A mais recente evidência da insignificância crescente da ação internacional do governo brasileiro foi a sinalização de que os Estados Unidos devem esvaziar os poderes de Bolsonaro, na negociação de medidas de proteção ambiental. Sob a gestão do democrata Joe Biden, o governo norte-americano mostra não confiar na retórica vazia de Jair, devendo aceitar a proposta de estabelecer uma relação direta com os Estados brasileiros para promover medidas de combate ao desmatamento e de preservação da Amazônia. Este esforço coletivo pode chegar a uma oferta de US$ 20 bilhões para ajudar o País a proteger a floresta, mas não passará pelo governo – que tem postura negacionista e não parece interessado em trabalhar contra as mudanças climáticas.

Enquanto isso, o presidente brasileiro continua mostrando sua total falta de tato diplomático: ignorou o convite para participar da reinauguração do Museu da Língua Portuguesa, em São Paulo, em evento que deveria reforçar a ligação do País com outras nações lusófonas do mundo. Nas últimas décadas, este grupo teve importância nessa relação cultural do Brasil com uma parte importante do globo, incluindo a parceria histórica com Portugal e países africanos. Entretanto, o Brasil de Bolsonaro prefere ignorar esta relação.

Mais absurdo e extremo do que isso: gastou tempo da sua agenda para receber, com alegria efusiva, uma obscura deputada de extrema-direita alemã. O presidente e vários dos seus partidários deram atenção e tempo a Beatrix von Storch, deputada federal e vice-porta-voz do partido Alternativa para a Alemanha (AfD), investigado por ameaçar a ordem democrática daquele país. O caso foi uma demonstração de que Bolsonaro reduziu o Brasil a “peso-mosca”, avaliou o jornalista alemão Philipp Lichterbeck, da agência de notícias Deutsche Welle. “É mais ou menos como se Merkel marcasse uma reunião com o deputado (e palhaço) brasileiro Tiririca, para discutir, com ele, o futuro da Europa e da América Latina”, ironizou.

Com Bolsonaro, o Brasil encolheu, isolou-se e perdeu importantes ligações que poderiam ajudar não apenas a dar status ao País, mas também trazer investimentos e apoio político que auxiliariam a economia nacional e a vida de todos os brasileiros.

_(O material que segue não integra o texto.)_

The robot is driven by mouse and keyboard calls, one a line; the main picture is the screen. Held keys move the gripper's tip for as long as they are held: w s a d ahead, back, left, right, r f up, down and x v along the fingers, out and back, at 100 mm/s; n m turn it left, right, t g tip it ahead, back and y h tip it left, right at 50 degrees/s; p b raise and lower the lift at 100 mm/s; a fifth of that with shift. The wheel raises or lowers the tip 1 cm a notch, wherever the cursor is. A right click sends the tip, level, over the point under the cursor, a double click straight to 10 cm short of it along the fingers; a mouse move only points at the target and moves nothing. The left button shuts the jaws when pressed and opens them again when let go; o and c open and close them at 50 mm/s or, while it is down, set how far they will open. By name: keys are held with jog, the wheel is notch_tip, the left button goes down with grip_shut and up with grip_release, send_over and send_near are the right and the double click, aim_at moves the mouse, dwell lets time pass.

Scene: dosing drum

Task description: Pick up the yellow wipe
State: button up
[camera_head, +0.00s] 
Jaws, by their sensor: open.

Toda essa diplomacia nanica do Brasil pode ter um lado positivo, entretanto, e proteger a democracia nacional. Enquanto o presidente faz declarações de cunho golpista e ameaça a realização das eleições de 2022, fica evidente que ele não teria como consolidar um movimento autoritário forte sem ter apoios internacionais. Seria difícil imaginar um governo golpista no País sem ter reconhecimento das maiores potências globais e dos seus principais parceiros econômicos e políticos.

E por mais que haja muita manobra pragmática no processo de decisão desses países, é pequena a probabilidade de os Estados Unidos, a União Europeia ou a China aceitaremm um golpe de Bolsonaro, que tanto atacou líderes das três potencias, e manterem relações econômicas e diplomáticas normalmente. Mais factível seria ver o Brasil como uma Venezuela, cujo governo não é reconhecido internacionalmente, sofre sanções e amarga a irrelevância no cenário global. Sem este apoio e reconhecimento de fora, há esperança de que ameaças golpistas não possam se consolidar, e que a democracia tenha alguma segurança.